BEGIN RECORDS TO USE

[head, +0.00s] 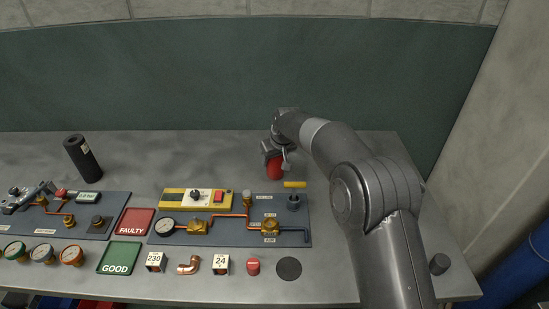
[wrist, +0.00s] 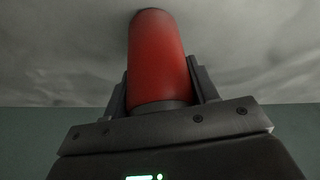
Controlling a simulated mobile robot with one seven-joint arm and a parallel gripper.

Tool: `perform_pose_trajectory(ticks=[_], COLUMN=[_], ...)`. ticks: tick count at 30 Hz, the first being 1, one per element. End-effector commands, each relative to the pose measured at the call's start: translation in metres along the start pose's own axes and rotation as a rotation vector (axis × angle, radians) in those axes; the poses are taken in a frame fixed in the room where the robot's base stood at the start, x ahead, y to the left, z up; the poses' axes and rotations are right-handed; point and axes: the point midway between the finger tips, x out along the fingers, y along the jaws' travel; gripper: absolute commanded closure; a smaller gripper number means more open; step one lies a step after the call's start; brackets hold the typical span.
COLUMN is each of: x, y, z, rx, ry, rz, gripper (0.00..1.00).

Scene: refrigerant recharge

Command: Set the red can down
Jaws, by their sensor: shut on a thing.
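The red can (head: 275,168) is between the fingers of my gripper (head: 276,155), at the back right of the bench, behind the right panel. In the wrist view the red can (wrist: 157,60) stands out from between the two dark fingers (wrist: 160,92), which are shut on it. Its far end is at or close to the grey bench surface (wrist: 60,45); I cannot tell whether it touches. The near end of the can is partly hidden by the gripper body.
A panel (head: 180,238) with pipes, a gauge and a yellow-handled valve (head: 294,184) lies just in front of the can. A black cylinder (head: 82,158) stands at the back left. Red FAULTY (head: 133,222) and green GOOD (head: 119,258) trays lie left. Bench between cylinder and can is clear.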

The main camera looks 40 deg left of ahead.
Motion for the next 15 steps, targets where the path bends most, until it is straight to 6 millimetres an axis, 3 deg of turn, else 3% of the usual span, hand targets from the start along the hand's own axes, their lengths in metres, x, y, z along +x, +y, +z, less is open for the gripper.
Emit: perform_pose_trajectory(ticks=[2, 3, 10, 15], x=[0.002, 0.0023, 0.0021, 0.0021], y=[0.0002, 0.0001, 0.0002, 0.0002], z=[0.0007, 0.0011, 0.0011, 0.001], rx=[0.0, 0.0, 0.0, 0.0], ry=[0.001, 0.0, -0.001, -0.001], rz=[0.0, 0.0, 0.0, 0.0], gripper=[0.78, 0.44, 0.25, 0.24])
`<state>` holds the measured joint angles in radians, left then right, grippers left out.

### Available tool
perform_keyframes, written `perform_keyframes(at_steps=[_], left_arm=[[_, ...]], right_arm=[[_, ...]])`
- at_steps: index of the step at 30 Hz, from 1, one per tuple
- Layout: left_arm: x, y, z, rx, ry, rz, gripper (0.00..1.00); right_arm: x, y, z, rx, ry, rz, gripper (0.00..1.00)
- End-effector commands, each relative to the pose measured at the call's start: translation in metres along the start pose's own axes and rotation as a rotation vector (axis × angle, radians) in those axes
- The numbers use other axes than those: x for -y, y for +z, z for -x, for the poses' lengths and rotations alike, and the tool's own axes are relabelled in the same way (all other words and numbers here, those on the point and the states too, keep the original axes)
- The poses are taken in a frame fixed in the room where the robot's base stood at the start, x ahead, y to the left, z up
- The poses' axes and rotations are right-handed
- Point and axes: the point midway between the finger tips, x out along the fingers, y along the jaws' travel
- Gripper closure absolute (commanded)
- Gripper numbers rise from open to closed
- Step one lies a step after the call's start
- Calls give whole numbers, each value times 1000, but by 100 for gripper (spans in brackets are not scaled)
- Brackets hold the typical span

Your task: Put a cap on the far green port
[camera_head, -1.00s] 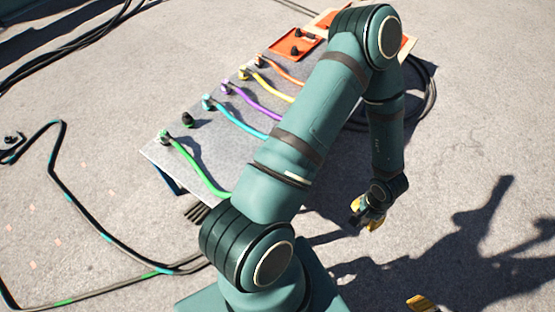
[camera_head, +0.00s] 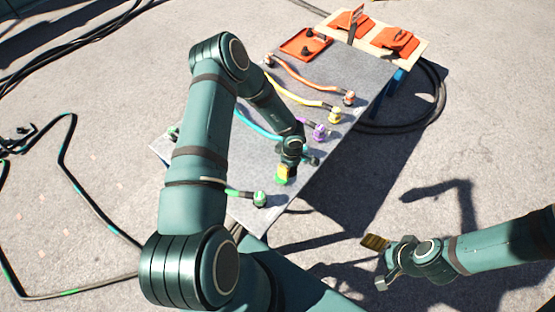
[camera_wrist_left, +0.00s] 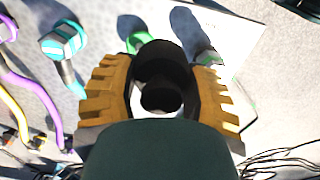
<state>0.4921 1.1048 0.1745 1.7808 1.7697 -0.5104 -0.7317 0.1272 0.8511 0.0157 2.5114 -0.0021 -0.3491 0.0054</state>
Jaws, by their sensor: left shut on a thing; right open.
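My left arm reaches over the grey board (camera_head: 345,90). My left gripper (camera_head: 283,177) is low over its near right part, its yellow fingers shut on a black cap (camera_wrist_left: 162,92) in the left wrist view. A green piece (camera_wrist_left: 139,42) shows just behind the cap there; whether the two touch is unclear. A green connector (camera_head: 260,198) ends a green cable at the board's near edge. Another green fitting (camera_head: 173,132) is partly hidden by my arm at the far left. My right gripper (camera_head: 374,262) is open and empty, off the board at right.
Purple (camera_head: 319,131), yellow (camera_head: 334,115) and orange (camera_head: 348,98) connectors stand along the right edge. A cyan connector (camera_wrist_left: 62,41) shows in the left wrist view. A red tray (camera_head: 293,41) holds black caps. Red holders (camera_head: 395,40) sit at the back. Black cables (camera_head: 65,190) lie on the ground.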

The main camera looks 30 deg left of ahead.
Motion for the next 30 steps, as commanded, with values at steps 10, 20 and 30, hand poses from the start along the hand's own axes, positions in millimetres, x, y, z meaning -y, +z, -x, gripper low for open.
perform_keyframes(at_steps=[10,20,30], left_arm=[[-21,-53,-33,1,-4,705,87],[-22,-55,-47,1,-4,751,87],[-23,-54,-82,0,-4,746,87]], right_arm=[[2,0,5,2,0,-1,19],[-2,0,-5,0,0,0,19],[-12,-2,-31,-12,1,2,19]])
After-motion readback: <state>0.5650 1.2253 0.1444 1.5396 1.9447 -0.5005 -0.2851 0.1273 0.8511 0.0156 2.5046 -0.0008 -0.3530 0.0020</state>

END RECORDS TO USE

The required answer is a single number: the count of lines in the entries that hold the string "looks".

2